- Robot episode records
--*--
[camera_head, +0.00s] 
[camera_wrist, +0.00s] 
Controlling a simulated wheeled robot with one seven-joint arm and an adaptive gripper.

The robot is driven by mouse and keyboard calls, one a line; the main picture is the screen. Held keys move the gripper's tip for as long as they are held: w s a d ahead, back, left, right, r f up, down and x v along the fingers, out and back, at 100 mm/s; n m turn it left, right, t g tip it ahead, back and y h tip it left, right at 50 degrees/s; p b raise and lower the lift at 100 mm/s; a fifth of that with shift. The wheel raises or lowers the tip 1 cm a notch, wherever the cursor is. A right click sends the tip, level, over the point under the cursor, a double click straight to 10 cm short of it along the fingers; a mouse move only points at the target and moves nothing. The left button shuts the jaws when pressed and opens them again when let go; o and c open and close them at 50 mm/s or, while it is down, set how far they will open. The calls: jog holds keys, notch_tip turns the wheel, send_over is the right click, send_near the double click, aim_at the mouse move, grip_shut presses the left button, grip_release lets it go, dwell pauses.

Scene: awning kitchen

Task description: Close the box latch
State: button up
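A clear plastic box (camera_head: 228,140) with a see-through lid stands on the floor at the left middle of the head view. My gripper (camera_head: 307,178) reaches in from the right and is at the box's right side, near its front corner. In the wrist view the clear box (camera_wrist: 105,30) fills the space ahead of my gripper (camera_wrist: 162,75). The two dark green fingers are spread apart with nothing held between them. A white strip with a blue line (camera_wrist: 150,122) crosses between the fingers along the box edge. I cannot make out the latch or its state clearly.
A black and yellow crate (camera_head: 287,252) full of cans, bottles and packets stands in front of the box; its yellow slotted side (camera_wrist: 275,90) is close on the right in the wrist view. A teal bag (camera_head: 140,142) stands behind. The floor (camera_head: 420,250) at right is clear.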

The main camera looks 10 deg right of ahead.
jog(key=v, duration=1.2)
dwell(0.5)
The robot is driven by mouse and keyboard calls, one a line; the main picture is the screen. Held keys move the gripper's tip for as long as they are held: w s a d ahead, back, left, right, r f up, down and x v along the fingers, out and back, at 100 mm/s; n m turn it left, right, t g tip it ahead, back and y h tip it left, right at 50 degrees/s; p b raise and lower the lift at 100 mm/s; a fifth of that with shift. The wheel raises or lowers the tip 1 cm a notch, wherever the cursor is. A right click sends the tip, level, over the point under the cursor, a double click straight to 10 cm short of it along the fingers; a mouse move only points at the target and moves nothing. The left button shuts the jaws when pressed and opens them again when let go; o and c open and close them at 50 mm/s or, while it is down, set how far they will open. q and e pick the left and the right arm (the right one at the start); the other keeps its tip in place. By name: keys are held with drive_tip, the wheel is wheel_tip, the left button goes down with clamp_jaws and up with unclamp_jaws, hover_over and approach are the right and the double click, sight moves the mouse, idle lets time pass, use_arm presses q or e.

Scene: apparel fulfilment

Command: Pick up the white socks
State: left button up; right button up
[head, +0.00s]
--*--
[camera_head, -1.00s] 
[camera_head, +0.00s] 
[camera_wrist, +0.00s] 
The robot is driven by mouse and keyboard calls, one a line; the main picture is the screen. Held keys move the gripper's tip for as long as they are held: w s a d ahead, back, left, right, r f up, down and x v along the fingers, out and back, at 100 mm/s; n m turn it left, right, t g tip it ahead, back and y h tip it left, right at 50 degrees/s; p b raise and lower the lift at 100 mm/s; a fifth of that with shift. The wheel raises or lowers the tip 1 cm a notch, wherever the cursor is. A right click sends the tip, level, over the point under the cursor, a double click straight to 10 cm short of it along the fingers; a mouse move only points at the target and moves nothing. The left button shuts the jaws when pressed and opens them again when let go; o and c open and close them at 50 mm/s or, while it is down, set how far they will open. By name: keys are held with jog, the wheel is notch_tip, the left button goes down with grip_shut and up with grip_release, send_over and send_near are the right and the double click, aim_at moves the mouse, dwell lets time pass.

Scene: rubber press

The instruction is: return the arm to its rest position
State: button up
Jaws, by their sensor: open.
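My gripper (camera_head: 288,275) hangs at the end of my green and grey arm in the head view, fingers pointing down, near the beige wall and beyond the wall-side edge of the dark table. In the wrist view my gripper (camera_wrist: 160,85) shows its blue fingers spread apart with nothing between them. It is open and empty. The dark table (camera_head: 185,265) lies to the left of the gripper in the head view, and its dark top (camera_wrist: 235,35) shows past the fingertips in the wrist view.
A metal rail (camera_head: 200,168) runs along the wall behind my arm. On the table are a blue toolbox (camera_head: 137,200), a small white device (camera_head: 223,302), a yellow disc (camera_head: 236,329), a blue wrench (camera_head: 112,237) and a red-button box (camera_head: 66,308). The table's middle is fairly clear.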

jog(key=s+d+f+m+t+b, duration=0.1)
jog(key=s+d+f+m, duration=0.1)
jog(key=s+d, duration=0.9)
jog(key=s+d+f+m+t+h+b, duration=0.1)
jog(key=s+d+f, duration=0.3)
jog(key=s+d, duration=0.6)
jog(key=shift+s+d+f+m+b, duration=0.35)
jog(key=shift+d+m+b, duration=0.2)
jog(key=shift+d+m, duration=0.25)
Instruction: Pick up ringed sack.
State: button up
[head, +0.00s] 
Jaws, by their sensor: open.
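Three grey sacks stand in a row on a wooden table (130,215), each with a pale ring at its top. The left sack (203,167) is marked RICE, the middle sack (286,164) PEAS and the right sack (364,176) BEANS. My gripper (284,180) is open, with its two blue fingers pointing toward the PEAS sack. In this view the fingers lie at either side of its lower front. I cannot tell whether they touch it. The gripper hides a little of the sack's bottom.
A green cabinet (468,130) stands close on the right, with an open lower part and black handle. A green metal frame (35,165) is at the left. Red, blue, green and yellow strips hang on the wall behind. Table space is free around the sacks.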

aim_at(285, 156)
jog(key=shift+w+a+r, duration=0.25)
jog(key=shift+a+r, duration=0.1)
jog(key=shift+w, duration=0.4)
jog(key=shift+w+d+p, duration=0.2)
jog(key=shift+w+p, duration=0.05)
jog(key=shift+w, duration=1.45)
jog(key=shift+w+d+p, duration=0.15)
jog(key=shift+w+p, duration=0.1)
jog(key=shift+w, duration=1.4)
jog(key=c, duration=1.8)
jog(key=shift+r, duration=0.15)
--*--
- Stated goal
Using the listing above, show each line holding the string "name".

- Answer to this exercise
The robot is driven by mouse and keyboard calls, one a line; the main picture is the screen. Held keys move the gripper's tip for as long as they are held: w s a d ahead, back, left, right, r f up, down and x v along the fingers, out and back, at 100 mm/s; n m turn it left, right, t g tip it ahead, back and y h tip it left, right at 50 degrees/s; p b raise and lower the lift at 100 mm/s; a fifth of that with shift. The wheel raises or lowers the tip 1 cm a notch, wherever the cursor is. A right click sends the tip, level, over the point under the cursor, a double click straight to 10 cm short of it along the fingers; a mouse move only points at the target and moves nothing. The left button shuts the jaws when pressed and opens them again when let go; o and c open and close them at 50 mm/s or, while it is down, set how far they will open. q and e pick the left and the right arm (the right one at the start); the other keeps its tip in place. By name: keys are held with drive_tip, the wheel is wheel_tip, the left button goes down with clamp_jaws and up with unclamp_jaws, hover_over and approach are the right and the double click, sight moves the mouse, idle lets time pass, use_arm presses q or e.
The robot is driven by mouse and keyboard calls, one a line; the main picture is the screen. Held keys move the gripper's tip for as long as they are held: w s a d ahead, back, left, right, r f up, down and x v along the fingers, out and back, at 100 mm/s; n m turn it left, right, t g tip it ahead, back and y h tip it left, right at 50 degrees/s; p b raise and lower the lift at 100 mm/s; a fifth of that with shift. The wheel raises or lowers the tip 1 cm a notch, wherever the cursor is. A right click sends the tip, level, over the point under the cursor, a double click straight to 10 cm short of it along the fingers; a mouse move only points at the target and moves nothing. The left button shuts the jaws when pressed and opens them again when let go; o and c open and close them at 50 mm/s or, while it is down, set how far they will open. By name: keys are held with jog, the wheel is notch_tip, the left button goes down with grip_shut and up with grip_release, send_over and send_near are the right and the double click, aim_at moves the mouse, dwell lets time pass.

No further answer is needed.